Sodom – so bezeichnen die Menschen im westafrikanischen Ghana die riesige Elektro-Mülldeponie nordwestlich der Hauptstadt Accra. Etwa 6000 Menschen leben in einem Slum auf der Müllhalde. Die Deponie ist einer der am meisten verseuchten Orte der Welt. Die Bewohner verwerten und verkaufen die Metallreste von Handys, Kühlschränken, Bildschirmen und versuchen so zu überleben. Die Regisseure Florian Weigensamer und Christian Krönes haben einen Film über die Menschen auf der Müllhalde gedreht. Er heißt „Welcome to Sodom“.

Die Filmemacher geben den Bewohnern des Elendsviertels eine Stimme. Sie erzählen, was ihnen diese Deponie bedeutet. Sie nennen sie nach der Stadt im Alten Testament, die wegen der Sünde ihrer Bewohner im Zorn von Gott vernichtet wurde. Tatsächlich ist die Deponie ein trostloser Ort, der die Gesundheit der Menschen schädigt. Täglich atmen sie die giftigen Dämpfe ein. Der Elektroschrott kommt aus Europa und Amerika. Einmal mehr sehe ich: Unser Wohlstand basiert oft auf dem Elend anderer Menschen. Die beiden Filmemacher nennen Sodom den „Sündenfall der Ersten Welt“. Obwohl wir weit weg sind, sind wir ein Teil von „Sodom“. Der komplette Titel des Films führt es mir vor Augen. Er heißt: „Welcome to Sodom: Dein Smartphone ist schon dort.“
An diesem schlimmen Ort würde ich Menschen erwarten, die unglücklich sind, die mit ihrem Schicksal hadern, die Schuld zuweisen. Stattdessen zeigt der Film Menschen, die für ihr Leben Wünsche und Träume haben, die auf eine bessere Zukunft für sich und ihre Kinder hoffen. Die in Sodom nicht nur eine Hölle, sondern vor allem einen Ort der Hoffnung sehen. Vielen hilft dabei ihr christlicher Glaube.

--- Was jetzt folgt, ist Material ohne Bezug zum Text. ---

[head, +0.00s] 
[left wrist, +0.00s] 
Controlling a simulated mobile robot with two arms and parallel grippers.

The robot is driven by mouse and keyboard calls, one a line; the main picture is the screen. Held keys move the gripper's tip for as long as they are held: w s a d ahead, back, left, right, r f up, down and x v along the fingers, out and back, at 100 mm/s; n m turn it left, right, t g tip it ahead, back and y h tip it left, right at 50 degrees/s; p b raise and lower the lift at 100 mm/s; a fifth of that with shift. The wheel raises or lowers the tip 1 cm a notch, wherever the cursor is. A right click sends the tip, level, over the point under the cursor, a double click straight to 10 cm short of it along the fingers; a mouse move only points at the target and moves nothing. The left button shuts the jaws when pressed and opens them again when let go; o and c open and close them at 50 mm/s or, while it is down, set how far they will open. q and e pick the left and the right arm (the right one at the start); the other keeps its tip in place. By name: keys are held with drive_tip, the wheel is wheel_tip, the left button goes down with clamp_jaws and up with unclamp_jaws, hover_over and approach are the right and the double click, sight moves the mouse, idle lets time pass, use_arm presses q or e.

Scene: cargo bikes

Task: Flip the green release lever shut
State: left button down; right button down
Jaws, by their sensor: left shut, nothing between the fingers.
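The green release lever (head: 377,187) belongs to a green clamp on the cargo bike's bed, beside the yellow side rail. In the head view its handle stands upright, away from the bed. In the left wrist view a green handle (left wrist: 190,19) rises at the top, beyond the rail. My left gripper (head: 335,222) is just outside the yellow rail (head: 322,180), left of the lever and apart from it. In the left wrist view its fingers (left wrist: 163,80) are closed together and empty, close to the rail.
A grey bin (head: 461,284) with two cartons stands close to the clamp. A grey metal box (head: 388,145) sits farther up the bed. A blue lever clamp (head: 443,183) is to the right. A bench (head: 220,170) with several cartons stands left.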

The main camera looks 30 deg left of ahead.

Beeindruckt hat mich eine Szene: In einem Haus versammeln sich einige der Menschen, die auf die Deponie wohnen. In ihrer Mitte ein neugeborenes Mädchen. Es ist in der dieser Hölle zur Welt gekommen und wird nun von ihnen gesegnet. Es heißt Amina. Eine/r spricht dieses Gebet: „Heute ist Sonntag. Durch Gott wurde Amina geboren. Möge Gott Amina und ihre Mutter zusammenleben lassen. Lass sie eine Veränderung in der Gemeinschaft werden. Durch sie werden wir erfolgreich sein. Möge Gott Amina ein langes Leben geben. Möge Gott viel Geld zur Gemeinschaft bringen. Wir sind die Ältesten. Wir werden für sie sorgen. Aber morgen wird sie für uns sorgen. Möge Gott ihr Verstand geben und später lass sie ein bedeutender Mensch in der Welt sein.“ So endet das Gebet.

Ich fühle mich diesen Menschen im Glauben verbunden. Ich merke aber auch: Der gemeinsame Glaube nimmt mich in die Verantwortung.
Wie kann ich dazu beitragen, dass dieses neugeborene Kind Amina einmal eine bessere Zukunft haben kann? Ein Weg ist die sogenannte „Handy-Aktion“. „Brot für die Welt“ und andere Organisationen haben Sammelboxen für gebrauchte Smartphones entwickelt. Ich kann solch eine Sammelbox bestellen und in der Kirchengemeinde aufstellen. So wie man das vielleicht in der Firma oder anderen öffentlichen Orten machen kann. Die Sammelaktion will verhindern, dass Elektroschrott auf zwielichtigen Kanälen nach Afrika gelangt und dort unter furchtbaren Bedingungen recycelt wird. Die Rohstoffe der Smartphones werden auf faire Weise wieder nutzbar gemacht und verkauft. Mit dem Erlös werden Hilfsprojekte für Menschen in Ghana unterstützt. Zum Beispiel Trainings für die Arbeiter, damit sie Geräte zerlegen können, ohne ihre Gesundheit und die Umwelt zu ruinieren. Gleichzeitig werden Berufsschulen unterstützt, in denen vor allem Mädchen die Chance bekommen, eine Elektronik-Lehre zu absolvieren. So soll der Anteil von weiblichen Elektronik-Absolventen von zwei Prozent auf zukünftig 30 Prozent gesteigert werden.
Ein sicherer und gesunder Job in einer umweltfreundlichen Recycling-Branche. Das könnte eine Hoffnung sein, um die die Menschen für Amina bitten und für die auch ich mich engagieren will.